Von Robinson Crusoe, dem schlichten Matrosen, führt eine ziemlich direkte Linie zur »Schatzinsel« Stevensons und zum »Goldkäfer« Poes. Es ist ein Urbedürfnis des in europäisch begrenzte Existenzform eingespannten Menschen, sich für ein paar farbige Stunden über den grauen Stumpfsinn der Tretmühle hinwegzutäuschen und geistig hemmungslos ein wenig von dem zu naschen, was eine ungebundenere Daseinsform ihm vielleicht beschert hätte. Die Atmosphäre für den ersten Robinson war gegeben. Die gebildete Welt, zügellos und doch der selbst auferlegten Fesseln sich halb bewußt, die ihr das Lebenszeremoniell des achtzehnten Jahrhunderts auferlegte, begrüßte diesen neuen Odysseus im Blätterschurz (so verschieden von seinen früheren Kollegen, die mit allem Aufwand barocken Stils gereist) mit der halb erschreckten, halb entzückten Neugierde der Nausikaa. Diese Prinzessin war zwar diesmal nicht antik und verließ sich nicht nur aufs Gefühl, sondern sie war kritisch, sogar »aufgeklärt«; sie nahm den Dulder hin als pittoreske Besonderheit und erhob die Natur mit ihm zum Schlagwort. Auf diese Weise erklären sich Defoes ungeheure Popularität und die Flut der Nachahmungen.

Zunächst waren all diese schiffbrüchigen Lebenskünstler nur Variationen des Originals, bewirkten aber selbst noch in ihrer fortschreitenden Verflachung und Versalbaderung, daß das Moment des Exotischen dauernd als Bestandteil der Literatur anerkannt und gepflegt wurde. Paul und Virginie spielten in Westindien miteinander die unschuldigen Scherze von Daphnis und Chloe, wenn auch gewissermaßen mit ein wenig pietistischer Vorsicht. Seumes »edler Kanadier« schlug sich mit deutlicher Absage an alle Verfeinerungen in die Büsche. Bertuchs Bilderbuch setzte unzerstörbare Begriffe des Fremdartigen in das Hirn der Kinder, Cooper begann seine europäischen Triumphzüge, um als letzter Aufguß viele Jahrzehnte darauf im Vorstellungskreis Karl Mays seine Auferstehung zu feiern. Die Humboldts rückten die neue Welt näher heran mit wissenschaftlicher Durchdringung und schufen dadurch das Prototyp des »Philosophischen Reisetagebuches«, und endlich brachte Chamisso, der Südseefahrer, Urbild des Globetrotters, als letzte verfeinerte Blüte auf dem verzweigten, doch schon ausgelaugten Stamm der Robinsonaden sein »Salas y Gomez« hervor.
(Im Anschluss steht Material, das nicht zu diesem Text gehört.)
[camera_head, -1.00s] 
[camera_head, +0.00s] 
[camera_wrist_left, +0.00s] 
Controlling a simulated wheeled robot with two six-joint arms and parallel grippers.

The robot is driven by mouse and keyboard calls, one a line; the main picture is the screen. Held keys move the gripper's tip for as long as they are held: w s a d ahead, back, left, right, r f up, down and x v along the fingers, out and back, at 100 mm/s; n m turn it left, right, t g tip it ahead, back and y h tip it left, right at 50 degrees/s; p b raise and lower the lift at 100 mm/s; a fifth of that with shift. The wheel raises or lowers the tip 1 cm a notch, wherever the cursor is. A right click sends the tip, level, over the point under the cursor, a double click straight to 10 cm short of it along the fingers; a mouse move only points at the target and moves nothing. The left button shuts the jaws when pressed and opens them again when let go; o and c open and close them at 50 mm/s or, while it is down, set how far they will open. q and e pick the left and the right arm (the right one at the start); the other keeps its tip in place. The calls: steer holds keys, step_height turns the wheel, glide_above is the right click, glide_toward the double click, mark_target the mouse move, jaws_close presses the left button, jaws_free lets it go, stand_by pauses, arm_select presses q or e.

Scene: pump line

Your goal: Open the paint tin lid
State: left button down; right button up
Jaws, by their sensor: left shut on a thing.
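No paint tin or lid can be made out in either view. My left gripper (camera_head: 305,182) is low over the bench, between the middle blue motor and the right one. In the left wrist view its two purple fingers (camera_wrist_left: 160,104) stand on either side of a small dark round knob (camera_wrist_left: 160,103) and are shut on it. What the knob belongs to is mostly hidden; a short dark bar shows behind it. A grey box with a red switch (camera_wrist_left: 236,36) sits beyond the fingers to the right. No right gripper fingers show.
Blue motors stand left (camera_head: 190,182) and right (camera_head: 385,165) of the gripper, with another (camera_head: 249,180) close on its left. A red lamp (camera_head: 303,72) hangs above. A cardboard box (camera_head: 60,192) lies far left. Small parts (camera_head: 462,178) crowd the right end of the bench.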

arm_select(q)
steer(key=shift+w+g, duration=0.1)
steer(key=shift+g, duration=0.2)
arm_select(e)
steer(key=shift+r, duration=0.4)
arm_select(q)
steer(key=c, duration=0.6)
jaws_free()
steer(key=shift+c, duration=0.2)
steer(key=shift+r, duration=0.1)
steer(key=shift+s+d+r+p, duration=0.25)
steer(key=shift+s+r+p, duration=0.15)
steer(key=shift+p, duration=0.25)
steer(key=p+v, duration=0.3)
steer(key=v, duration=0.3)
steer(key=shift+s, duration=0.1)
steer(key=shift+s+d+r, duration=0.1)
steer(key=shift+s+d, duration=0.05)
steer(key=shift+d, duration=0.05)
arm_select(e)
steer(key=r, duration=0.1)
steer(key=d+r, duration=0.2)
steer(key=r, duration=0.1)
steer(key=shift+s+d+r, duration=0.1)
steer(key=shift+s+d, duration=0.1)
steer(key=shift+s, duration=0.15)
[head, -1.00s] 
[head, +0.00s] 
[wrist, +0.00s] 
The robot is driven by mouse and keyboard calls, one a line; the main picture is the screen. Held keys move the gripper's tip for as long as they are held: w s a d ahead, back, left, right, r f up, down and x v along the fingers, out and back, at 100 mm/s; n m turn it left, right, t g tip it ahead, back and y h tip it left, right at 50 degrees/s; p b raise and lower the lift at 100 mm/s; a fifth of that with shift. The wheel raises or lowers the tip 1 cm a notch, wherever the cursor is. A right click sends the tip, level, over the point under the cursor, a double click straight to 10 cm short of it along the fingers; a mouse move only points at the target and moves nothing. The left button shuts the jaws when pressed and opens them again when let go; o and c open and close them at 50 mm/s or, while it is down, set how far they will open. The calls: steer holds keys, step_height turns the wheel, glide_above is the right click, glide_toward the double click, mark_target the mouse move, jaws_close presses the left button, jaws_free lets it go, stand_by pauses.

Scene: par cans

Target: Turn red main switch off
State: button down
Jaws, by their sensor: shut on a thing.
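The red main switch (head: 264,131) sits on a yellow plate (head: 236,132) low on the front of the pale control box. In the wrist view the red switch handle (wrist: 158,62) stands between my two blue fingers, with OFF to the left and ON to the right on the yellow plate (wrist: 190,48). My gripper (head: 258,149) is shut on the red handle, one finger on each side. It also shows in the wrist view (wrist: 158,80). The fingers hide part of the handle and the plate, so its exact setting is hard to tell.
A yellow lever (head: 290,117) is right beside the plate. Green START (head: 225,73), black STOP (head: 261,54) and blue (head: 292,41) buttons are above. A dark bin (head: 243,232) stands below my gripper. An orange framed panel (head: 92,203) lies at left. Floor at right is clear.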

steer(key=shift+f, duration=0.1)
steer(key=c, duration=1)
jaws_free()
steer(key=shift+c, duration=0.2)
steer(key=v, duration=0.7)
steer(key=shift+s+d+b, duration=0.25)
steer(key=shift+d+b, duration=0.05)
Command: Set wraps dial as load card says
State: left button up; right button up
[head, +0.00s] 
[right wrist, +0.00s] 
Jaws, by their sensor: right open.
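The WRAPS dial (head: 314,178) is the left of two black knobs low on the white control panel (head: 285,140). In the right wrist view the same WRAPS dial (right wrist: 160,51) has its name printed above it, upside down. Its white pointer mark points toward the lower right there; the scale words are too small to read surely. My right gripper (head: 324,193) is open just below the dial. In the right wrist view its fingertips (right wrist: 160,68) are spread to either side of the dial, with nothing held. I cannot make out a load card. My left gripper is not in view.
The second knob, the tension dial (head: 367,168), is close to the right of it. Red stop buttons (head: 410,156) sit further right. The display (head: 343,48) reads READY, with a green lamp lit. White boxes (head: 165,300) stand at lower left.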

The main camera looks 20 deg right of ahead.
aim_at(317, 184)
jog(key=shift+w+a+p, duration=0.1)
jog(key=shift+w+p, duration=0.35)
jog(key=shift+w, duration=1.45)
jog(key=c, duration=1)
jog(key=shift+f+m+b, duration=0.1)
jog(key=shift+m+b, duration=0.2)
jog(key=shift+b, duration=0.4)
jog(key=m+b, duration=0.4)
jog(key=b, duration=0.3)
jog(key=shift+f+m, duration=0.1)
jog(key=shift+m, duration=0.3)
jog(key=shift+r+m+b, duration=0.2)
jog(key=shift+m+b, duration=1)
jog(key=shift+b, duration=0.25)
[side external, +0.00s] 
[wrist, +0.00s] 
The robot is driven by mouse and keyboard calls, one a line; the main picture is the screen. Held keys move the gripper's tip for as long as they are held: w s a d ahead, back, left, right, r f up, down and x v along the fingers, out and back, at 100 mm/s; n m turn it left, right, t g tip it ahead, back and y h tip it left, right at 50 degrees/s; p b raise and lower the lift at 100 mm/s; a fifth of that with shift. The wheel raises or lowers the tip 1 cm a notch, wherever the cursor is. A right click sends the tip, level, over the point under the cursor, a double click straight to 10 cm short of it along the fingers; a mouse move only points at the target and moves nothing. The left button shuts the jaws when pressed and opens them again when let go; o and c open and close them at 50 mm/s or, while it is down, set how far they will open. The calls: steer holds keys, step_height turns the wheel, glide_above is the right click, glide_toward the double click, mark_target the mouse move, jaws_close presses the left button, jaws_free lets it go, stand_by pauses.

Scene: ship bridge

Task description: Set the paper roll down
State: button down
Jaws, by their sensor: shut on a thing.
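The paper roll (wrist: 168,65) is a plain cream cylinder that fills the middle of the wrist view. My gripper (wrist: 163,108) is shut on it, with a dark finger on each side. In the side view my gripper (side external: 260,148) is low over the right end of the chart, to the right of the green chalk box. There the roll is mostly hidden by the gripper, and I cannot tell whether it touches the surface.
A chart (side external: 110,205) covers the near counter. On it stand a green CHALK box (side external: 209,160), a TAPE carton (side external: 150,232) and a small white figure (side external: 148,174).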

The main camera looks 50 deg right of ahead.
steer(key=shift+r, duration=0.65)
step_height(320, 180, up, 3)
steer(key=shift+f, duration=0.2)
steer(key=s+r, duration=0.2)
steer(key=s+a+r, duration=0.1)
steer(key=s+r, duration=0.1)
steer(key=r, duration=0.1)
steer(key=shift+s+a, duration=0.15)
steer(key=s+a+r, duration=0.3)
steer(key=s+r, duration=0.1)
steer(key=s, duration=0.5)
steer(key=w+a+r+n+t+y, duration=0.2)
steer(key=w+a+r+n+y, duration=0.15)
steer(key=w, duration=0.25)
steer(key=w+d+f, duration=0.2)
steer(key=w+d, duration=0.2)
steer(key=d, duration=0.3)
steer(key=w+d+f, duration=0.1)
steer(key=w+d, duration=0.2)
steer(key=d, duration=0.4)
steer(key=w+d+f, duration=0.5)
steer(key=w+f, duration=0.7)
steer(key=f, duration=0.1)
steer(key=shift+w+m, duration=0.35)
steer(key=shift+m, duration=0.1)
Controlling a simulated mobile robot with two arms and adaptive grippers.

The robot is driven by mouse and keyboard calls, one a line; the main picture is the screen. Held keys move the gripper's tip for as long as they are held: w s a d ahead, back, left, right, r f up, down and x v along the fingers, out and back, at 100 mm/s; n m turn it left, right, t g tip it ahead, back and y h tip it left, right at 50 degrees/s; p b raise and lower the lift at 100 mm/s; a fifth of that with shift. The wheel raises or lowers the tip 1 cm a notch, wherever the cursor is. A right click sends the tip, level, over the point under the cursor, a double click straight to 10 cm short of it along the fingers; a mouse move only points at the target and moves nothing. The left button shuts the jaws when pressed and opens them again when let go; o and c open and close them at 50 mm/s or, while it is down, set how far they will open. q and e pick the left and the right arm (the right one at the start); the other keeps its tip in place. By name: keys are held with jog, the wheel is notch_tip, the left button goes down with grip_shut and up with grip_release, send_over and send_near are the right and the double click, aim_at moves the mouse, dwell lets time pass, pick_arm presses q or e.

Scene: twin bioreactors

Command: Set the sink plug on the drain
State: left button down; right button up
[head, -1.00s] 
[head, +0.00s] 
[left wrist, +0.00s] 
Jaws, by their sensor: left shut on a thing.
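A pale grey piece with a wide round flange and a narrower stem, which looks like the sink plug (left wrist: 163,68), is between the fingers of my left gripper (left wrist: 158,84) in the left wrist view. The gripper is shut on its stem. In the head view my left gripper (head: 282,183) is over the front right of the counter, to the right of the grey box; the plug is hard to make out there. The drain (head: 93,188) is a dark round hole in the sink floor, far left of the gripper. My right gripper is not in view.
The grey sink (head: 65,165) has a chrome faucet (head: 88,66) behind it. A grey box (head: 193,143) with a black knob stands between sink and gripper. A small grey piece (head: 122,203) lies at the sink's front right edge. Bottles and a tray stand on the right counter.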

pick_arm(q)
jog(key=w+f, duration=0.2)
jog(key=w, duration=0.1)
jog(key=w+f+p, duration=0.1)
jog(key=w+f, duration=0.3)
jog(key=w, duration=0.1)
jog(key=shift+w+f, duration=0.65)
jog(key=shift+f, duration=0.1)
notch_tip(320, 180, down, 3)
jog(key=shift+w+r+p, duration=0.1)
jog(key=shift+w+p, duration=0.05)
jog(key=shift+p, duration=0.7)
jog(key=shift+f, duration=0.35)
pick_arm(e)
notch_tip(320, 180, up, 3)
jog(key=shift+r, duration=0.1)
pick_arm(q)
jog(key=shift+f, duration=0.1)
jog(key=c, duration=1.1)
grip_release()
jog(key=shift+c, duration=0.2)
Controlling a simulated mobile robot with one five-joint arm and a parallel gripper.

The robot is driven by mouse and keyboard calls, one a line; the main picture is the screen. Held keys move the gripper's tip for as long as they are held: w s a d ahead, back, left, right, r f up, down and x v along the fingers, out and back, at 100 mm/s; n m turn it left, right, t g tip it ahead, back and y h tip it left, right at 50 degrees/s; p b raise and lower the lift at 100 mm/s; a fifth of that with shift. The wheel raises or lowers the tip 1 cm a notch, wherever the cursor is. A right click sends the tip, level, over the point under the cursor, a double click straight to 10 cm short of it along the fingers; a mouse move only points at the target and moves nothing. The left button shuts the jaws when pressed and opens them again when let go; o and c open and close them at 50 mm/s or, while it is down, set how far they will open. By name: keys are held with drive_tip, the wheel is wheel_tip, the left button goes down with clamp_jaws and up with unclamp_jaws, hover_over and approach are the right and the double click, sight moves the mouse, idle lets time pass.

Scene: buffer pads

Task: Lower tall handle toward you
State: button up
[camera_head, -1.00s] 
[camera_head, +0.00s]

Naturgemäß ging der Uranstoß zu Abenteuerromanen, soweit sie in den neueren Begriff »Roman« einzureihen sind, vom Angelsachsentum aus, das seit der Besitzergreifung des »Van-Diemens-Landes« mit dem Orient häufiger und intimer in Berührung kam als das abgewirtschaftete Spanien, ganz zu schweigen von der kurzen brandenburgischen Kolonialerfahrung. Exotische Stoffe, die mit der englischen Literatur verknüpft sind, auch nur andeutungsweise zu streifen, ginge weit über den Rahmen der Skizze hinaus. Es können nicht einmal die Befruchtungen angedeutet werden, die die deutsche Literatur von solchen oft verschollenen Vorbildern empfing und umgestaltend verarbeitete.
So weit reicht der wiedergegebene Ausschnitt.